--- START Dataset excerpt ---

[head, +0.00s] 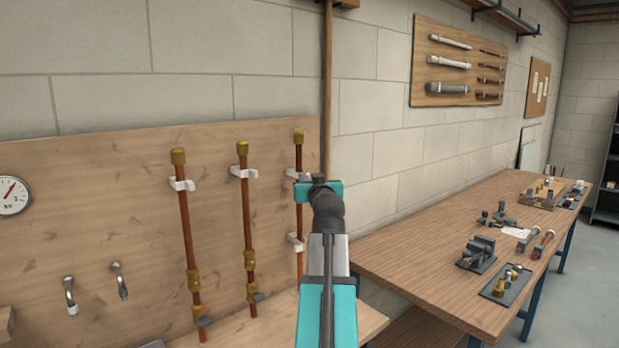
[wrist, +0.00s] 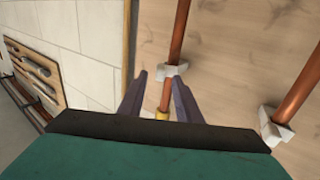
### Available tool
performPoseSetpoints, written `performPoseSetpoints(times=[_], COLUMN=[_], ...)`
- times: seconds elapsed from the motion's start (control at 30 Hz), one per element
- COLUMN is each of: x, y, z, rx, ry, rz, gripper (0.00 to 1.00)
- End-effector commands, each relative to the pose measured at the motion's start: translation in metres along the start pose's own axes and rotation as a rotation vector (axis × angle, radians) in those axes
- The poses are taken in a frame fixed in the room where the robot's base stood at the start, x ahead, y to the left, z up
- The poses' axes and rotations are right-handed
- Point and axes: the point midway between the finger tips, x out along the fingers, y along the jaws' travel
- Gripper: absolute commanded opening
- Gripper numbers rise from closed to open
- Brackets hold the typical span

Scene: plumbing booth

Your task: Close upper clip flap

--- END Dataset excerpt ---

_Exercise objective_
Repeat the material above verbatim. Leave the pictures behind.

_Full response_
[head, +0.00s] 
[wrist, +0.00s] 
### Available tool
performPoseSetpoints, written `performPoseSetpoints(times=[_], COLUMN=[_], ...)`
- times: seconds elapsed from the motion's start (control at 30 Hz), one per element
- COLUMN is each of: x, y, z, rx, ry, rz, gripper (0.00 to 1.00)
- End-effector commands, each relative to the pose measured at the motion's start: translation in metres along the start pose's own axes and rotation as a rotation vector (axis × angle, radians) in those axes
- The poses are taken in a frame fixed in the room where the robot's base stood at the start, x ahead, y to the left, z up
- The poses' axes and rotations are right-handed
- Point and axes: the point midway between the finger tips, x out along the fingers, y along the jaws' travel
- Gripper: absolute commanded opening
- Gripper numbers rise from closed to open
- Brackets hold the typical span

Scene: plumbing booth

Your task: Close upper clip flap

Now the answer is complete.